Narrative Visual Perspective in Film


Analog Stu directed by Katherine Sun & Cristian Pilling
5 months. For 5 months my co-director and friend Cristian Pilling and I poured our hearts into creating a narrative short from start to finish. From the pitch to post-production editing, lots of kettle-corn was consumed out of stress.



This film was originally pitched as a rom-com about a man looking for a record, but finding love instead (aww) needless to say, this story is vastly different.


Stu is socially disinterested but obsessed with records. He works in a record store with his co-worker that he despises. The two are sitting in the breakroom, clearly not interacting with each other. They don’t like one another, and his co-worker seems to be a bit off. It’s dead silent.

Sheila barges in to the breakroom. She is insanely loud. (She’s obsessed with Stu, and always hangs around the record store) She clunks down a radio and turns up the volume. It’s a radio broadcast of a man talking about the one record that stu could never collect, but before Stu really hears what the radio is saying, he goes over and turns it down. Note: an important detail , the audience can hear the rest, but stu cannot because he’s busy being annoyed with Sheila.

Stu closes the shop and is heading home. He passes a couple on the street, which are his friends who ask him for a double-date dinner. He says no and holds up bag of cleaning products for his record collection. “I must go clean.” His friend says, “you need a girlfriend.”

Stu finishes cleaning his records, and climbs into bed. A radio that is just barely audible is sitting on his nightstand. The camera focuses on the radio, and the crackle turns into vague words relating to the record. Everything’s fuzzy for a moment. Reality is warped. He’s falling asleep.

We’re in a dream, he sees the record everywhere, and we hear the voice of radio guy. He’s very taken aback; he’s frantic.

In the dream world, he *opens the toilet, and sees the record inside for a brief moment. It’s confusing and blurry, but we see illusions of the places he dreams he’s in as places flash by and record appears/disappears. We note the place’s unique features, for example, there’s a yellow mickey mouse poster against a green wall.

We cut out of the dream scene early, it’s the next day at work.

He begs girl to tell him the details from the radio. The quest starts. She says she wants to go with him, and he reluctantly agrees.

In the journey not only does he ignore her radio lead, but he ignores her smaller suggestions in following his lead, because he saw the poster in HIS dream.

In all his trials and failures, he’s looking for a room with the poster. Stu is so close. We see what looks like the poster from far away, but as Stu gets closer they realize it’s fake. He rips it off in frustration.

He looks around frantically, and there’s epic music, but he realizes his lead was false. Maybe he gets really angry at the girl, runs around, even looks in the toilet for the record. He’s about to give up and has his little temper tantrum like the absolute child he is.

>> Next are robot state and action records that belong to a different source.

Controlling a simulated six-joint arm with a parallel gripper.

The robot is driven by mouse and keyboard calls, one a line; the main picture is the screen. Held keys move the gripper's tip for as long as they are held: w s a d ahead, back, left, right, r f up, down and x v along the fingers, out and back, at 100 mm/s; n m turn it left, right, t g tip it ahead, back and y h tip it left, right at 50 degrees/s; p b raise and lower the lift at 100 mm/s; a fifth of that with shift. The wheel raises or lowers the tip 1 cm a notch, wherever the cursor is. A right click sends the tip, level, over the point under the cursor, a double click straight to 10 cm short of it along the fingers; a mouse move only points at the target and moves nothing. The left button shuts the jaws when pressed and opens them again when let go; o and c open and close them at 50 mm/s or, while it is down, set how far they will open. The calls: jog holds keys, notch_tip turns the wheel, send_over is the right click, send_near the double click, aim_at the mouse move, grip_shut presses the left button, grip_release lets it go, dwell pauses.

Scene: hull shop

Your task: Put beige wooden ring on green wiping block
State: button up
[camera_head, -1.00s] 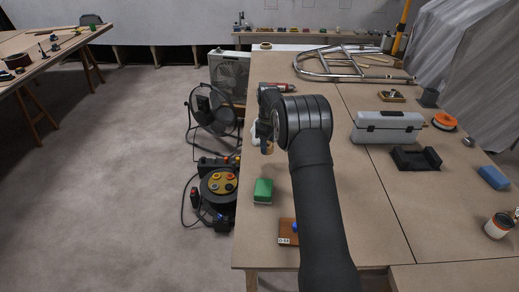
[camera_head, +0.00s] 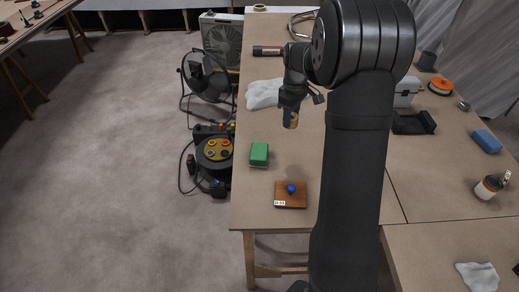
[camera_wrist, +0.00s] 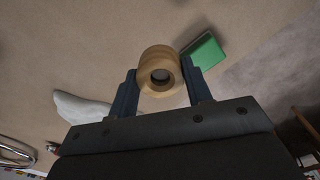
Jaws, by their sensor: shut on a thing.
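My gripper (camera_wrist: 160,90) is shut on the beige wooden ring (camera_wrist: 160,62), which sits between its two fingers in the wrist view. In the head view the ring (camera_head: 290,118) shows as a small tan piece below my gripper, held above the table. The green wiping block (camera_head: 259,153) lies on the table near its left edge, left of and nearer than my gripper. In the wrist view the green block (camera_wrist: 204,56) shows just right of the ring and beyond it, apart from it.
A wooden board with a blue knob (camera_head: 291,197) lies nearer than the green block.

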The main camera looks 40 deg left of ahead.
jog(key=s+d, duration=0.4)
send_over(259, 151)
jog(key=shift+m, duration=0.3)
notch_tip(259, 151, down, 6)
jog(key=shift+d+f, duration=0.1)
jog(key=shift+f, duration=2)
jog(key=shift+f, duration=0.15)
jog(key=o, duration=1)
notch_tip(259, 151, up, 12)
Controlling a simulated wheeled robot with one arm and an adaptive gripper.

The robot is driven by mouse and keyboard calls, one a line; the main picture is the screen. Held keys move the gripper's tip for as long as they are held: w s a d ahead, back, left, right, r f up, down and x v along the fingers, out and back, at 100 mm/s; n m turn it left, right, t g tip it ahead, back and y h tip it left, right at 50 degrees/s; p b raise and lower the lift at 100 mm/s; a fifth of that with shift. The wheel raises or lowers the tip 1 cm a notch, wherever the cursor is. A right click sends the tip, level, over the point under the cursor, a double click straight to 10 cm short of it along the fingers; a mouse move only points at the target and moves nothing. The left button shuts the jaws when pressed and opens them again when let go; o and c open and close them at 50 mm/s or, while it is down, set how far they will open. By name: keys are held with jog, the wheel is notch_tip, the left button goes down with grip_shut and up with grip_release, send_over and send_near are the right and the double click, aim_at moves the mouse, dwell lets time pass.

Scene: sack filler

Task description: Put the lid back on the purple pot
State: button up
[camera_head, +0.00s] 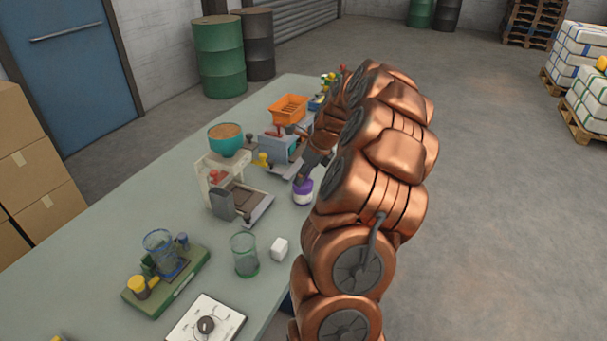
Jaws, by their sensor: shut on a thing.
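The purple pot (303,196) stands on the right part of the grey-green table, close to its right edge. It shows as a small purple shape with a pale band. My gripper (304,179) reaches down from behind my copper arm, with its dark fingers right at the pot's top. The gripper is shut on something small there, which looks like the purple lid (303,185). The view is too small to tell whether the lid touches the pot's rim or is just above it. My arm hides part of the area to the right.
A filler with a teal hopper (230,147) stands left of the pot. An orange basket (289,109) is farther back. Nearer are a green glass (244,258), a white cube (279,249), a green-based scale (180,277) and a white dial panel (225,318).

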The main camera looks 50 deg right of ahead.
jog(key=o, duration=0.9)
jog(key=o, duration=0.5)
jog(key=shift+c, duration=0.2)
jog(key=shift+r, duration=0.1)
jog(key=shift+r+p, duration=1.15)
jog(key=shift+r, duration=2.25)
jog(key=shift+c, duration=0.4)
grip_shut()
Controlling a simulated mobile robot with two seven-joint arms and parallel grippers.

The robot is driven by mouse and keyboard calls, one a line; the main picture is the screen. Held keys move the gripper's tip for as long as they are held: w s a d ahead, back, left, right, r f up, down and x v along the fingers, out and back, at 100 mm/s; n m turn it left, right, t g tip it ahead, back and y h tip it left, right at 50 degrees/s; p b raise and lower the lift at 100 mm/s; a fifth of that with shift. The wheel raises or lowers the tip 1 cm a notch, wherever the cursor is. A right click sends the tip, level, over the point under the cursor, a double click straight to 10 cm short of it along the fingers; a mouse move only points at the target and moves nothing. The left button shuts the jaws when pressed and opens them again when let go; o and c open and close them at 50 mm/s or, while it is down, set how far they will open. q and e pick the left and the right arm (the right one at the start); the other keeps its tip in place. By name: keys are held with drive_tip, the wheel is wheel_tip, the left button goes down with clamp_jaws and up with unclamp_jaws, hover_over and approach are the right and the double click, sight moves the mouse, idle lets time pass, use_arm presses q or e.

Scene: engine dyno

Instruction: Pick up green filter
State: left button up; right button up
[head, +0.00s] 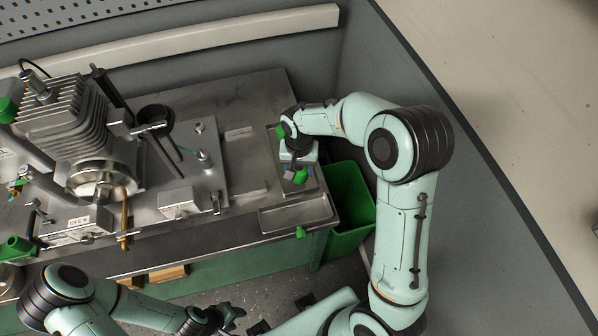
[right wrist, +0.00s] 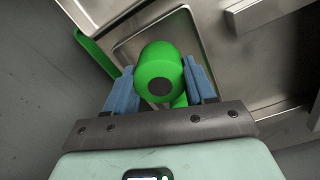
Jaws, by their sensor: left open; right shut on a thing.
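The green filter (head: 300,177) is a rounded bright green piece. In the right wrist view the filter (right wrist: 158,62) shows its round body with a dark round spot on the end. It sits between the blue fingers of my right gripper (head: 294,175), which is shut on it, over the right end of the metal bench. In the head view the gripper and wrist partly cover it. Whether it touches the tray below is hard to tell. My left gripper (head: 231,314) is open and apart from it, low in front of the bench.
A shallow metal tray (head: 272,218) lies at the bench's front right corner. A green bin (head: 351,186) stands beside the bench's right end. An engine (head: 72,122) with fittings fills the bench's left side. A grey wall runs behind and to the right.

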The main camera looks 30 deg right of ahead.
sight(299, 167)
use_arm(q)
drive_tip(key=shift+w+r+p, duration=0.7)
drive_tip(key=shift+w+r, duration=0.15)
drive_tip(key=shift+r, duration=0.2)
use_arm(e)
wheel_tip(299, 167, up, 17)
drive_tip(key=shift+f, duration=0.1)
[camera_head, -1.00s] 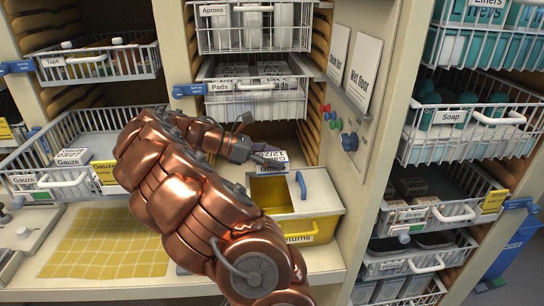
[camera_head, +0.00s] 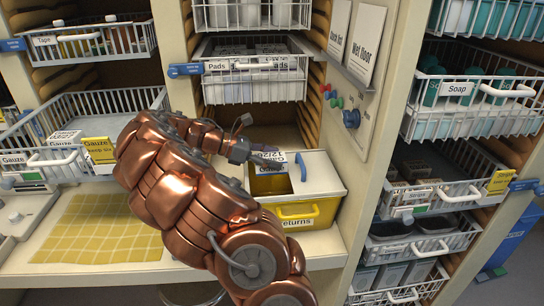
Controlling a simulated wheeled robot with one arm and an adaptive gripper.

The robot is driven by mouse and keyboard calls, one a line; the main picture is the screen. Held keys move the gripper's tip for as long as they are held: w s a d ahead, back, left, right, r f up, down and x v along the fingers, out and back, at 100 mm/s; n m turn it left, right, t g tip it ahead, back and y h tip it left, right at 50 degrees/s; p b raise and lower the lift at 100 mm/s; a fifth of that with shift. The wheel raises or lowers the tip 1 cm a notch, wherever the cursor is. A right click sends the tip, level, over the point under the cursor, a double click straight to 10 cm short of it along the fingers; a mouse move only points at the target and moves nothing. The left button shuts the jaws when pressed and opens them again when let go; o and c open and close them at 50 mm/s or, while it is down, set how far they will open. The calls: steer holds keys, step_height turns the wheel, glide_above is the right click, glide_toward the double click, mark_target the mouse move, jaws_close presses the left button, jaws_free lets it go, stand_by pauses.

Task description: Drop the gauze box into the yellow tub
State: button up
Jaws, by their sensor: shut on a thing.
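The gauze box (camera_head: 271,164) is a small white box with a blue and yellow label, partly hidden behind my wrist. My gripper (camera_head: 268,153) is shut on it and holds it over the open left part of the yellow tub (camera_head: 310,213). The tub has a white lid over its right part and a "Returns" label on its front. A blue handle (camera_head: 301,167) stands upright by the lid's left edge. My fingertips are small and partly hidden. Whether the box touches the tub's rim cannot be told.
A yellow gridded mat (camera_head: 100,228) lies on the counter left of my arm. A wire basket marked Gauze (camera_head: 60,165) stands behind it. A wire basket marked Pads (camera_head: 255,85) hangs above the tub. A cabinet side panel (camera_head: 365,130) rises to the tub's right.

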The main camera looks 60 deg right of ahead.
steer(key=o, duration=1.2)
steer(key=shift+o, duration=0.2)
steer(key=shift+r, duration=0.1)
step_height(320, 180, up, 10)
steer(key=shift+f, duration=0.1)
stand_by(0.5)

A spreadsheet of every shot needed during production. Each shot is given a name like “1A”
A glimpse at our schedule. We had over 10 shoots to create Analog Stu.
Planning the cinematography. Each line is a shot. A squiggle signifies the camera is not on the subject and most likely means they are not present in the shot.

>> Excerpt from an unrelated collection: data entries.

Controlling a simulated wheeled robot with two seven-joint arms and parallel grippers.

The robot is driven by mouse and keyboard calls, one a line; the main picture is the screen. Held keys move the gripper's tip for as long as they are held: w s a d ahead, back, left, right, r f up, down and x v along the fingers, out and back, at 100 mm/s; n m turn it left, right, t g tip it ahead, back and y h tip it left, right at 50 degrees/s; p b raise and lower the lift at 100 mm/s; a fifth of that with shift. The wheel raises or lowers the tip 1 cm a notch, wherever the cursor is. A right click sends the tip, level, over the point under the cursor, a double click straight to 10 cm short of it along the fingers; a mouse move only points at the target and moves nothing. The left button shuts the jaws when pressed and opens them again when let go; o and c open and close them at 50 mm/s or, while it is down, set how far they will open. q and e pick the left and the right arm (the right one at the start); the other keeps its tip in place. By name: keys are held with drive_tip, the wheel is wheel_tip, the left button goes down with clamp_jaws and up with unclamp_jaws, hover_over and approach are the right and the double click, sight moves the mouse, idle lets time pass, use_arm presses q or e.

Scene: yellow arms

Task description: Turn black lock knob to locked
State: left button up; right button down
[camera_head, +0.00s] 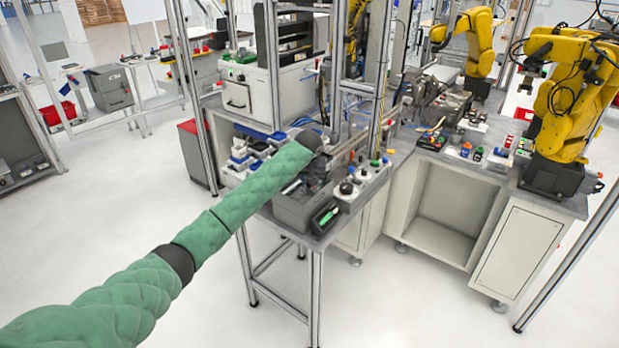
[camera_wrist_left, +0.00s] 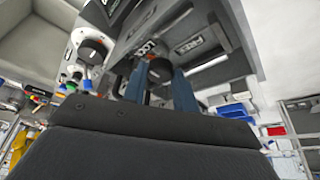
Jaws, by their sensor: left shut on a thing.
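In the left wrist view, the black lock knob (camera_wrist_left: 159,71) shows between the two blue-grey fingers of my left gripper (camera_wrist_left: 158,82). The gripper is shut on it. Labels reading LOCK and FREE lie beside the knob on a grey panel (camera_wrist_left: 215,65). The knob's pointer is too small and covered to read. In the head view my green-sleeved left arm reaches in from the lower left, and its gripper end (camera_head: 318,166) is over the bench by a grey box; the held knob is hidden there. My right gripper is not in view.
A control box (camera_head: 364,184) with black knobs and coloured buttons stands right beside the gripper. Another round black knob (camera_wrist_left: 92,51) shows left of the fingers. A metal frame post (camera_head: 337,60) rises behind. Yellow robot arms (camera_head: 580,90) stand at right. The floor in front is clear.

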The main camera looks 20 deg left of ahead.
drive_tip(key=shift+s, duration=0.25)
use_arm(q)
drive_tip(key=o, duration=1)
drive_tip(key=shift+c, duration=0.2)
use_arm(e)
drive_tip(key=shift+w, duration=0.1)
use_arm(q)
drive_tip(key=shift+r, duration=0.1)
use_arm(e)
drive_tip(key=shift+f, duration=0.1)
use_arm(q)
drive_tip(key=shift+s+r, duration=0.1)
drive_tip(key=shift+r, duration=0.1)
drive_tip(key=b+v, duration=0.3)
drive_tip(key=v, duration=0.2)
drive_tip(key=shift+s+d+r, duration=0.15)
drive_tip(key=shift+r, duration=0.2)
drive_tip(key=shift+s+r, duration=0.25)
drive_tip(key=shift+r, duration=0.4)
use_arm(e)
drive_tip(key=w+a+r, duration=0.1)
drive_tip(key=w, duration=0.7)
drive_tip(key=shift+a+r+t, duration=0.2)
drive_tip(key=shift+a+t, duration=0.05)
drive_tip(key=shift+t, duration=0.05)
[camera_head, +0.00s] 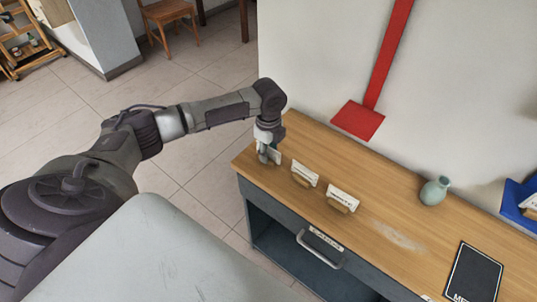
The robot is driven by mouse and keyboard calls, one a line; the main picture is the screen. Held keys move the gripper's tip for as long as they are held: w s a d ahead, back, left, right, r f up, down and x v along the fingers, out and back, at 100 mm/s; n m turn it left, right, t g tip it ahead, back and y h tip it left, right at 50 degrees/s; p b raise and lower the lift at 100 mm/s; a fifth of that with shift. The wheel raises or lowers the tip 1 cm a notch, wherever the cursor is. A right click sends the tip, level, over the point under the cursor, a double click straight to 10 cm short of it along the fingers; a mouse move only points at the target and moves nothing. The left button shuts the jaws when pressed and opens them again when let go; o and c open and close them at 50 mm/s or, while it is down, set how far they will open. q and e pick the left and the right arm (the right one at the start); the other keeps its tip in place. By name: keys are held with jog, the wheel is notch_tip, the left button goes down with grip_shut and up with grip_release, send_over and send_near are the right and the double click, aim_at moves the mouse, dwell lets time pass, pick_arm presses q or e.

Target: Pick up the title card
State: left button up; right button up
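Two small white cards in wooden stands, one nearer the middle (305,174) and one further right (343,198), stand on the wooden top of a cabinet (400,215). A third white card (276,157) shows beside my left gripper (265,158), partly hidden by it. The cards' print is too small to read, so I cannot tell which is the title card. My left gripper points down at the left end of the top, at that third card. Whether its fingers are open or closed on the card is too small to tell. My right gripper is out of view.
A pale green vase (435,191) stands at the back of the top. A black board (474,274) lies at the right, near a blue holder (520,200). A red strip with a flat foot (358,120) runs down the wall behind.

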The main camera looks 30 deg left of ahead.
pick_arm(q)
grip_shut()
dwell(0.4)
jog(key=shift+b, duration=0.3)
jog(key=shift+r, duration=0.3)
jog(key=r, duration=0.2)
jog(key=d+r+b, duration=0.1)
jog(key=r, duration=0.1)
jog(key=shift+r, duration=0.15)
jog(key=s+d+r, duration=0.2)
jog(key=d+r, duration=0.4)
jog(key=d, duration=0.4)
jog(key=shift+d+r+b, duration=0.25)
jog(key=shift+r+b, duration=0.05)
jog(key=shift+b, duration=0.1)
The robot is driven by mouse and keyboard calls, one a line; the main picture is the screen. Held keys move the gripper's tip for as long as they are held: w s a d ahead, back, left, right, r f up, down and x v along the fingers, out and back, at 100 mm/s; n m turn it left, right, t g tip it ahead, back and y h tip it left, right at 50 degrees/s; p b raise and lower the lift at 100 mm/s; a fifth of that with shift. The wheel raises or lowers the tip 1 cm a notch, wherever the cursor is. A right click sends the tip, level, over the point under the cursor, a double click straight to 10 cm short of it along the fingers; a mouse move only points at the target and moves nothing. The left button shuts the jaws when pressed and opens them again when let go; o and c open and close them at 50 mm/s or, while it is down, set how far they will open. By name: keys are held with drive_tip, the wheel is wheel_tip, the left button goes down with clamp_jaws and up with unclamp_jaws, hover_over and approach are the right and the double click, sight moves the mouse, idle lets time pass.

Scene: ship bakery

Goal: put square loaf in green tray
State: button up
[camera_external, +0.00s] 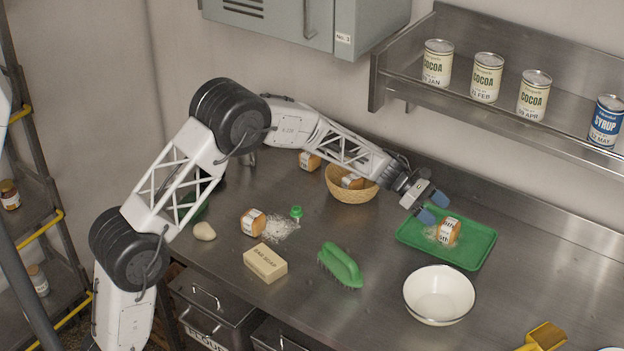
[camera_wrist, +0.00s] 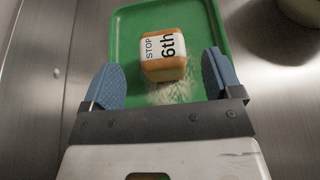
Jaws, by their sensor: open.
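The green tray (camera_external: 474,259) lies flat on the steel counter at the right. A square loaf (camera_external: 448,231) with a brown crust and a white label sits in it, on a patch of pale crumbs or flour. In the wrist view the loaf (camera_wrist: 163,53) shows the words "STOP 6th" and rests on the tray (camera_wrist: 126,35). My gripper (camera_external: 432,207) is open and empty, just above the tray and beside the loaf. In the wrist view its two blue fingers stand apart, with the loaf ahead between them and clear of both.
Similar loaves stand at the left (camera_external: 253,222), at the back (camera_external: 309,160) and in a wicker basket (camera_external: 352,195). A white bowl (camera_external: 439,294), green brush (camera_external: 340,265), soap block (camera_external: 265,263) and yellow scoop (camera_external: 545,337) are in front. A shelf with cans (camera_external: 487,77) hangs behind.

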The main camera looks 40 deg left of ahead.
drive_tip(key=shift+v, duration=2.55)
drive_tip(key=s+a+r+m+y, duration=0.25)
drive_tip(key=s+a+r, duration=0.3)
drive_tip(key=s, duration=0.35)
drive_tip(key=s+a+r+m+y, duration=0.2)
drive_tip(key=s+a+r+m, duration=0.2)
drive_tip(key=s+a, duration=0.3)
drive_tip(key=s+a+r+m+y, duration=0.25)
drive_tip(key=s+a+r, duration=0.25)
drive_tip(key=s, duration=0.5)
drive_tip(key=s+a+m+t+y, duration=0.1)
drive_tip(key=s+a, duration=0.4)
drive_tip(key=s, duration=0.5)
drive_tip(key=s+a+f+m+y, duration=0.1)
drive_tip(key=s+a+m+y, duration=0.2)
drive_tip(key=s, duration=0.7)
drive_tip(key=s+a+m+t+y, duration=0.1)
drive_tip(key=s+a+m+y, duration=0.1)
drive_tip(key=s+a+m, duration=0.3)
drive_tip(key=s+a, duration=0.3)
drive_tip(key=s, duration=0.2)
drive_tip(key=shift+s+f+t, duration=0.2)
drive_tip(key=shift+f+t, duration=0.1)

Greenscreening for the truck sequence.
On set!
Shooting Backstreet Boys.
Set is for this.


Prior to producing our films, we went through a series of exercises from lighting to acting to understand the full scope of each department on a film set.

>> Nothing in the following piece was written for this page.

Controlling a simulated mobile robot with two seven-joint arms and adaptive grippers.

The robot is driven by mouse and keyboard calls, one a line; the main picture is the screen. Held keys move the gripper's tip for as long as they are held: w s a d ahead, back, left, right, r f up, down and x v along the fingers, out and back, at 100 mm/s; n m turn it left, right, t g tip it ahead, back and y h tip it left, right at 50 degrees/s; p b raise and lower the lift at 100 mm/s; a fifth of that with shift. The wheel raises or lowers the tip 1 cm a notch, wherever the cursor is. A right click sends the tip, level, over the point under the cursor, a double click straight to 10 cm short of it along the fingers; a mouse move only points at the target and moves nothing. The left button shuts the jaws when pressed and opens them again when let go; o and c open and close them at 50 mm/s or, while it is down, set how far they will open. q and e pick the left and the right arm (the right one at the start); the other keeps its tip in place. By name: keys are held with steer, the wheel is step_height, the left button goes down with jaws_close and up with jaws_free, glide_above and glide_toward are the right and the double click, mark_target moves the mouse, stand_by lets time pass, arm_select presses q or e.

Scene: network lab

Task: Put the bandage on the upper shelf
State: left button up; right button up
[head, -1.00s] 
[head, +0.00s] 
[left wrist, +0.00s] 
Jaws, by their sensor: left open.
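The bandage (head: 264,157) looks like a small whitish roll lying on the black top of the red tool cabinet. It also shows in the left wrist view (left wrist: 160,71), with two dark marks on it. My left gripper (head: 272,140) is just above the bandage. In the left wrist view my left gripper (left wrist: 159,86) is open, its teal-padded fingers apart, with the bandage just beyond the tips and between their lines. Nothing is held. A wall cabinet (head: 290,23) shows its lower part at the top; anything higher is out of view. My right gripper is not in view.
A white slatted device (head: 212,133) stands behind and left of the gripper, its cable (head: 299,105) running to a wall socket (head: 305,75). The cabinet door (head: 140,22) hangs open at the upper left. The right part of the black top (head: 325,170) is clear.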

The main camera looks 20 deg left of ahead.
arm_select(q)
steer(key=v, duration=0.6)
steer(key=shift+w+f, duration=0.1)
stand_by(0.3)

From left to right, top to bottom – Improper white balance (too cold) ; Lit with flourescent lights ; Mixed lighting ; Simulated golden hour ; Lit with gels ; Romantic lighting ; Scene including practical lights; Shot with clear shadows ; Improper white balance (too warm)


Practicing to shoot and edit a dialogue scene.
This is an experience I don’t know if I’ll ever get again, maybe I’ll come close to it, but I know nothing will compare to Senior Narrative. Being a co-director taught me to be not just a better writer and organizer, but someone with perseverance and unafraid to pursue their craziest creative endeavors. To be able to have such vast access to resources, materials, and the privilege to work with such an amazing partner Cristian, I am immensely grateful. Some would wonder, why spend hours writing and re-writing; Why spend long hours on amateur film sets; Why spend hours in the editing room? Well, I couldn’t have imagined how boring my last year of high school would have been without this beast of a project.